Philosophers such as Kierkegaard and Nietzsche wrote that to live is to suffer and that wisdom is born of suffering, perhaps answering our earlier question as to what is the catalyst, yet where does this suffering come from? To live is a violent thing- to grow requires what the psychoanalyst and physician, Sabina Spielrein, wrote about in her brilliant paper on destruction as the cause of creation. In order to make something new, the old must first be destroyed. And it is the same with us, as a brilliant quote, wrongly attributed to Chekov says, ‘Any idiot can face a crisis; it’s this day-to-day living that wears you out.’ (Seaton). Everything that we do wears us away a little. Every encounter that we have either reinforces or breaks us a little. Even the most placid things have an element of violence to them, even if it is placid. Interpersonal politics are such that one never really knows what is going on and either lingers in uncertainty or, possibly worse, lingers in certainty (note: certainty in the ignorance of ignorance) and thus these wear us down and fracture us a little more.

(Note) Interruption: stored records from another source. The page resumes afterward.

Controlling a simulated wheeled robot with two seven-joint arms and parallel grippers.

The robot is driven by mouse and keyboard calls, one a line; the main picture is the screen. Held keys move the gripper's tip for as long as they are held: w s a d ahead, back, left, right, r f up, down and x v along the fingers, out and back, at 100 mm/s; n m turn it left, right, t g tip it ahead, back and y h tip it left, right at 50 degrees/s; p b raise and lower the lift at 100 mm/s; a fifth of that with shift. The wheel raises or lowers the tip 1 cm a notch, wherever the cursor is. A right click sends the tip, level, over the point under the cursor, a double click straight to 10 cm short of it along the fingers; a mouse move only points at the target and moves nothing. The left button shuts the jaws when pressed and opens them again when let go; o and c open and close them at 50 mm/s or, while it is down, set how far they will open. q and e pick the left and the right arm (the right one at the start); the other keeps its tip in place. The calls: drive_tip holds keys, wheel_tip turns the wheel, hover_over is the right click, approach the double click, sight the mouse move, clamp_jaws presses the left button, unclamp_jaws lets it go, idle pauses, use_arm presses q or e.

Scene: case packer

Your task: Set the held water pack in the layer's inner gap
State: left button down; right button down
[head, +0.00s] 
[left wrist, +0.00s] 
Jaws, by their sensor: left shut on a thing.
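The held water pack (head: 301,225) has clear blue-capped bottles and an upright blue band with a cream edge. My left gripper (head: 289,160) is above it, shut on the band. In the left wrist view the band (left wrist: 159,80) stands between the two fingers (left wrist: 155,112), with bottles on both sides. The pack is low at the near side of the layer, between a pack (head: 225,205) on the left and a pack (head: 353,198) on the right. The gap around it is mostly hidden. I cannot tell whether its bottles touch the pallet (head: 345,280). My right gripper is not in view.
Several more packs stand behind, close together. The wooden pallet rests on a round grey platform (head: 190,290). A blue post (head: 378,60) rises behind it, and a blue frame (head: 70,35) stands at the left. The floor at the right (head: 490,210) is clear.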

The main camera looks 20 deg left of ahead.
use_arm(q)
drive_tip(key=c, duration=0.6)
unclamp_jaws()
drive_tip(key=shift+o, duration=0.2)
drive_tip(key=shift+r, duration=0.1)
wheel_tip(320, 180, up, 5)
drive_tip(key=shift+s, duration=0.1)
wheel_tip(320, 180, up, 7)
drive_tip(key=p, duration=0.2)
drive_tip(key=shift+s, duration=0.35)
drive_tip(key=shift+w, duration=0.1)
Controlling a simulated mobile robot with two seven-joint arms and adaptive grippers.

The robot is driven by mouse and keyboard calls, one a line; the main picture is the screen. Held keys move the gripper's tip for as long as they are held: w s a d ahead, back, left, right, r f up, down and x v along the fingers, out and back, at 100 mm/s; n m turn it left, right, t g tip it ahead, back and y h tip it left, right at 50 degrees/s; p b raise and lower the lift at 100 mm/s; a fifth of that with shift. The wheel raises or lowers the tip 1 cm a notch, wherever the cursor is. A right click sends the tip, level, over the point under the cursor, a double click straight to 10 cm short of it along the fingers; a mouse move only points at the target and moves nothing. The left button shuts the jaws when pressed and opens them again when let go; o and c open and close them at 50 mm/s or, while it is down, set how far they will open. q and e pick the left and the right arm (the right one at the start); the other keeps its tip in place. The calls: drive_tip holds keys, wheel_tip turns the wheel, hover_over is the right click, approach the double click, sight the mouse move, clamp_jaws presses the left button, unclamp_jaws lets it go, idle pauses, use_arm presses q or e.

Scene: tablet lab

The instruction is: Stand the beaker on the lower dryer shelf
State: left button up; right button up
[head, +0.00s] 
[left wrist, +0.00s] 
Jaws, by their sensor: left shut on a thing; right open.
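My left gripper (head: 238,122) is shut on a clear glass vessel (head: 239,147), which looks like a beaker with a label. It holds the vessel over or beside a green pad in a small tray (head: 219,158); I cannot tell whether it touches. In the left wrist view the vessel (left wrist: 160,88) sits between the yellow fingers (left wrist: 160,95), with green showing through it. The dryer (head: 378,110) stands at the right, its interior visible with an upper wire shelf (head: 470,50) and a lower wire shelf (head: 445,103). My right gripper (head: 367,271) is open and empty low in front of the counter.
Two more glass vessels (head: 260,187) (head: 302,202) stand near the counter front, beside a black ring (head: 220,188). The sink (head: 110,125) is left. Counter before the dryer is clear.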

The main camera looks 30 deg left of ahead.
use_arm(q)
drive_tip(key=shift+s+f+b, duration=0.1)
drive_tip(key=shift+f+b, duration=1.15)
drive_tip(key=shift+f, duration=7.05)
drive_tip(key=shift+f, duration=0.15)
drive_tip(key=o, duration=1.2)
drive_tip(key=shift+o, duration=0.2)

If we can conclude, from this, that my premise that experience is a form of violence then how can, if we remove natural attributes such as intelligence and circumstantial attributes such as education, some people become the ‘great’ minds who explain to us the mysteries of being, and, most, others just exist without any great revelations? The first answer would be that those who become ‘great’ do so as they are ‘different’ from a preconceived notion of the ‘norm’, and thus are caused to suffer more by those around (think bullying and other forms of unnecessary suffering) but if we are suspending the notion of necessity for the purposes of this study then how can some transcend what others do not? Partially it may be down to Nietzsche’s notion that:
‘The most spiritual men, as the strongest, find their happiness where others would find their destruction: in the labyrinth, in hardness against themselves and others, in experiments. Their joy is self-conquest: asceticism becomes in them nature, need, and instinct. Difficult tasks are a privilege to them; to play with burdens that crush others, a recreation. Knowledge–a form of asceticism. They are the most venerable kind of man: that does not preclude their being the most cheerful and the kindliest’
Or Dostoyevsky’s (Dusty) :
‘Pain and suffering are always inevitable for a large intelligence and a deep heart. The really great men must, I think, have great sadness on earth.’
Which are all well and good in explaining why, yet do not answer the question, how.
For this we must turn to Socrates. Socrates said that wisdom begins in wonder and for many years I took this to mean that, as with Socrates, smelling flowers and having nice conversations yet when I started to think about the violence of experience, something I couldn’t find previous reference to, I thought maybe the two notions- suffering and wonder- aren’t as far apart, antonyms, as they may originally seem. What do I mean by that? Well, simply, if to live (experience) is to suffer, and all do so, then maybe what sets the ‘great’ apart from the ‘others’ is the notion of wonder. Whilst many will say ‘I suffer, thusly I suffer’, maybe the ‘greats’ go, ‘I suffer…why?’ and in this ‘why’ we have the ‘how’ that we were searching for. They become ‘great’ as in their suffering they ask why are they suffering? What is the nature of their suffering? And what is the universality of their individual suffering?
If we can see our ‘great’ people who suffer greatly (no pun intended) and ask ‘why’ and look throughout history then many of them seem to have fitted on the autistic spectrum and one of the attributes, as Dusty and both Nietzsche allude to, is great empathy born of emotional intelligence. Then, with this, maybe we can reframe our notion of the violence of experience. Yes, we are born, fractured, shattered but maybe as Picasso alludes to in his Cubist work (I have no idea if he actually alludes to this as I, nor no one, knows what Picasso really thought about anything) it is those who are deformed from their original ‘self’ and become gross facsimiles of who they once seemed to be (although we never change who we are on a fundamental level) who are truly the beautiful ones (the ‘great’ ones), the ones who make the world a better, and more understandable, place.